たぶん言葉によって励まされるというよりは、やってみたらできた、わからなかったことが理解できたという経験を通じて、人は自分自身を励ますのだと思います。その経験の積み重ねが原動力になり、生きていくための力になる。私たちは、そのプロセスに伴走しているに過ぎないという思いは常にあります。

冒頭でお話しした私の大学時代の経験にも通じるのだと思いますが、都会で裕福に育った人たちにすごく劣等感がありました。受けてきた教育も、それこそ親御さんの社会的地位も違う中で、持っているリソースが圧倒的に違うのに、同じ土俵で競っていかなければいけない辛さに憤りのようなものがあって。

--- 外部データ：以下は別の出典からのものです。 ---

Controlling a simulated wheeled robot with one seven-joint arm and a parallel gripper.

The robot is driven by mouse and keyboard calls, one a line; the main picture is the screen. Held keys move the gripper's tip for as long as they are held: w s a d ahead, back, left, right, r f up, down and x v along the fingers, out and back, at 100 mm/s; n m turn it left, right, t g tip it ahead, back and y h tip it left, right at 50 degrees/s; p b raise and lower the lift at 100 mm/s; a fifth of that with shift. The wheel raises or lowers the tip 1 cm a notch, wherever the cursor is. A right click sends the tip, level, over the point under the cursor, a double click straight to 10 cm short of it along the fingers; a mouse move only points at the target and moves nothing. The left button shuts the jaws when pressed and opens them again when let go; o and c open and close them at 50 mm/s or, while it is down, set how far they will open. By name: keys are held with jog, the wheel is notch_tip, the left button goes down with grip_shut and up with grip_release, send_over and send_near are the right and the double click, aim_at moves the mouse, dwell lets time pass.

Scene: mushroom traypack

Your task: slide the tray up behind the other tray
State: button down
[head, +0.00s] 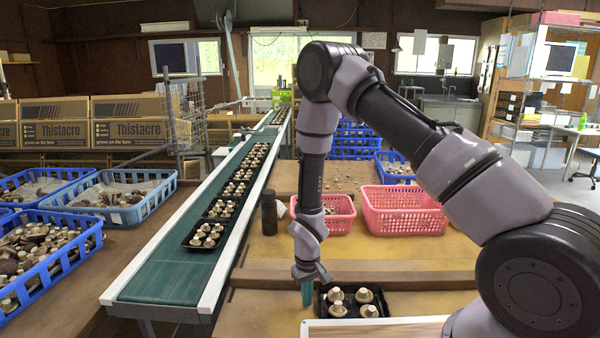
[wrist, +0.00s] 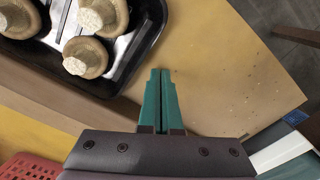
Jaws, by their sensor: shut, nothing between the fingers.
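A black tray (head: 351,309) holding several brown mushrooms with pale stems sits on the wooden table just right of my gripper. Its corner also shows at the upper left of the wrist view (wrist: 127,62). My gripper (head: 307,296) has teal fingers pointing down, closed together and empty. In the wrist view the fingertips (wrist: 160,75) are beside the tray's corner, with a small gap apparent; contact cannot be told for sure. Other black mushroom trays stand in a line on the green conveyor belt; the nearest one (head: 188,241) is at the line's front end.
The green belt (head: 165,283) is bare in front of the tray line and has pale side rails. Pink baskets (head: 405,222) and a dark bottle (head: 269,212) stand behind the table's raised wooden strip. Blue crates (head: 112,213) of mushrooms are left. The table left of my gripper is clear.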

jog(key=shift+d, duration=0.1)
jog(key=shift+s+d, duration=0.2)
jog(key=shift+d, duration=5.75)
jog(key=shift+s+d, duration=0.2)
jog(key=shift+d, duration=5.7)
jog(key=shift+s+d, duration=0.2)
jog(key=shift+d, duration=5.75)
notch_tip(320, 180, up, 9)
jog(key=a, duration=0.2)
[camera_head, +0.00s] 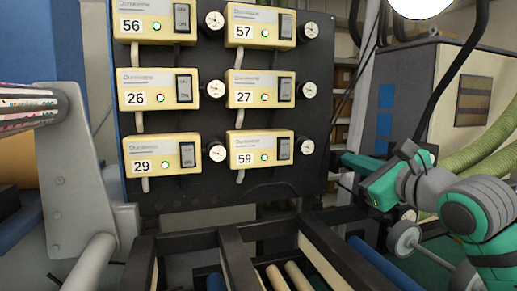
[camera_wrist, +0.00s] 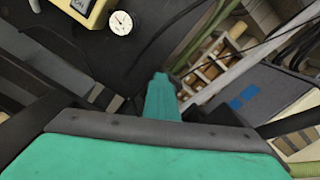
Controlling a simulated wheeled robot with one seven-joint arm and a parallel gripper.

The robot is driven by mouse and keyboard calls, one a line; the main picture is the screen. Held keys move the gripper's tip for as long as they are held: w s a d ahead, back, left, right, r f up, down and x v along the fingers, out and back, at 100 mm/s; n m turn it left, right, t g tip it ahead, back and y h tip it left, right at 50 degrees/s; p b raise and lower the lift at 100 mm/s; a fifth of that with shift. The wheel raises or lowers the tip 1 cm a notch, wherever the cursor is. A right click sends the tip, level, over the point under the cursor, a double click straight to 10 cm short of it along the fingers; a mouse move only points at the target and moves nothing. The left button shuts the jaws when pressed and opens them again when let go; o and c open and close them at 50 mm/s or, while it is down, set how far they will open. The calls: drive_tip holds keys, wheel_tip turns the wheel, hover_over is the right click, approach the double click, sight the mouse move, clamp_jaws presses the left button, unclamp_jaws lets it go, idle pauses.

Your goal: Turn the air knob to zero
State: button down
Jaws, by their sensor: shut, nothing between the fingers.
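A black panel (camera_head: 225,110) carries several yellow control boxes, each with a white label, a green light and a round white-faced dial on its right. The lowest right box, numbered 59 (camera_head: 262,150), has its dial (camera_head: 307,147) at the panel's right edge. I cannot tell which part is the air knob. My gripper (camera_head: 343,160) is shut and empty, just right of and slightly below that dial and apart from it. In the wrist view, the shut green fingers (camera_wrist: 161,88) point at the gap beside the panel. A dial (camera_wrist: 121,22) and a yellow box corner (camera_wrist: 85,8) show at upper left.
A grey cabinet (camera_head: 440,100) stands behind my arm at right, with thick green hoses (camera_head: 480,150) beside it. A dark frame with rollers (camera_head: 290,275) lies below the panel. A grey bracket (camera_head: 75,180) with a roller stands at left. Shelves (camera_head: 342,110) show behind.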

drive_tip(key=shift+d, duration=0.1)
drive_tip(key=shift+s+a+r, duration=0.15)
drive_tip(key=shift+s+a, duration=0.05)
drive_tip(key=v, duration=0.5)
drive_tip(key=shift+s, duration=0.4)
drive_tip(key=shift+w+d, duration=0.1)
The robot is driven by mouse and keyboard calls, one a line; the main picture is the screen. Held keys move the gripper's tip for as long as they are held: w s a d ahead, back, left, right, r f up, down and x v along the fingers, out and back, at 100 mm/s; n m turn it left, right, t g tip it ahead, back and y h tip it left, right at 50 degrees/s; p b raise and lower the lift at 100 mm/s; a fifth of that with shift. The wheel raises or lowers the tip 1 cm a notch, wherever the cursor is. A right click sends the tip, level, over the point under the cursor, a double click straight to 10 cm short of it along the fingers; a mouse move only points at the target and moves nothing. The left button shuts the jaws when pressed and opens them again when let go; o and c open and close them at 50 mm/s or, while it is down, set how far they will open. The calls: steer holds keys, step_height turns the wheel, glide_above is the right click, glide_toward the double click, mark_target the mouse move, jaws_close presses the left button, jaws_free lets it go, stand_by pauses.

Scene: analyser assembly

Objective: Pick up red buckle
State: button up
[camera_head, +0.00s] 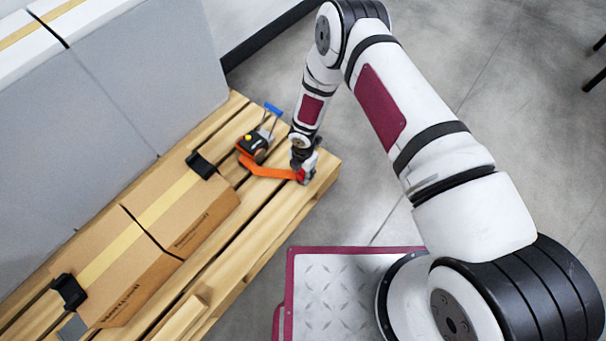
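A small red part, which looks like the red buckle (301,175), shows at the right end of an orange strap (268,171) on the wooden pallet (322,180). My gripper (302,172) points down right at it, near the pallet's right corner. The gripper's fingers are small and partly hidden, so I cannot tell whether they are closed on the buckle. The strap runs left to a black device (255,146) with a yellow knob, an orange part and a blue handle (273,109).
Cardboard boxes (205,215) with black corner pieces (200,165) lie on the pallet left of the strap. Large grey boxes (150,75) stand behind. Grey floor (380,200) is open right of the pallet.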

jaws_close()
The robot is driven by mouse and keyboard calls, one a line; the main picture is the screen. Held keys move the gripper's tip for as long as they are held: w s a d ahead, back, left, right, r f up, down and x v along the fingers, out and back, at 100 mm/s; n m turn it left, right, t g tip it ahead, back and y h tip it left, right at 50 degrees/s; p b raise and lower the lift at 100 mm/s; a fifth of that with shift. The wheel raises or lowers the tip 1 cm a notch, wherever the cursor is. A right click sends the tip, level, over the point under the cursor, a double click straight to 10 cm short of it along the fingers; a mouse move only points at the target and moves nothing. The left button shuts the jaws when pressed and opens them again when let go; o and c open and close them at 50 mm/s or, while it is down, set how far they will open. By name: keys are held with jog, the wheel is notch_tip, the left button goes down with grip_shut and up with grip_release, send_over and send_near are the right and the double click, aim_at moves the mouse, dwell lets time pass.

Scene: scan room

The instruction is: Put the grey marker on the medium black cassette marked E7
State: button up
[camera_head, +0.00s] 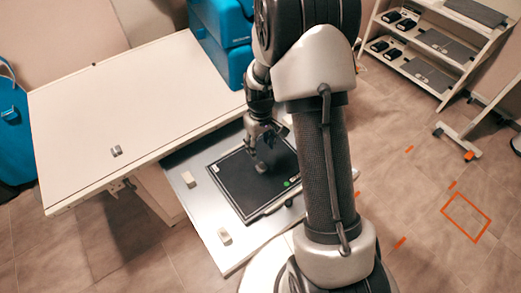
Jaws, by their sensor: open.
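A flat black cassette (238,187) lies on the grey tray surface beside the white table. A label E7 cannot be read at this size. A small grey piece (261,168), which looks like the grey marker, is on the cassette's upper face near its middle. My gripper (260,153) points down just above this piece, with its jaws open. I cannot tell whether a fingertip touches the piece. A green dot shows near the cassette's right edge. My arm hides the area right of the cassette.
The white table (100,100) at left bears a small silver-grey block (116,151). Two pale blocks (188,179) (224,236) sit on the tray surface (205,215) left of the cassette. A blue cabinet (222,40) stands behind. A shelf (440,70) with dark cassettes is at back right.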

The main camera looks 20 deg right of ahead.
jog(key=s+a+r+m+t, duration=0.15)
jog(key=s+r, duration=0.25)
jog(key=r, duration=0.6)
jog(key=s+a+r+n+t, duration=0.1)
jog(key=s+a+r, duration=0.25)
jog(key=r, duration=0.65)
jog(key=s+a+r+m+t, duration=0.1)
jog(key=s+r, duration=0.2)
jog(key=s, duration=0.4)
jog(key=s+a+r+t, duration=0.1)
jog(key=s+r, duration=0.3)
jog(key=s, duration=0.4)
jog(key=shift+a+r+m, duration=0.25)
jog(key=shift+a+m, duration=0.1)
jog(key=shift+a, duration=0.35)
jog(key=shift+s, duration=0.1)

でも経験が違うことは、劣っているということではなく、自分だけのオリジナルなのだから、そのあり方で生きていけばいいんだとリフレーミングした瞬間があって。まるでメガネを取り替えるように視点が切り替わった。かけているメガネが人と違う時、自分のメガネを通じて見える世界を信じてもいいんだなと。劣等感こそが自分にとっての力になり得る。「みんな強くなれるよ」「勝てるよ」という励まし以上に、その感覚によって人は励まされるのではないかと思います。

やなさわ:なるほど。劣等感や自己嫌悪は、往々にして直視したくないネガティブな感情とされています。劣等感を感じる相手なんか、できれば回避して生きていきたい。でも、自分の中にある劣等感にフタをするのではなく、直視することで励まされることがある。捨ててしまいたいネガティブな感情こそが、自分を動かす資源になり得るということですね。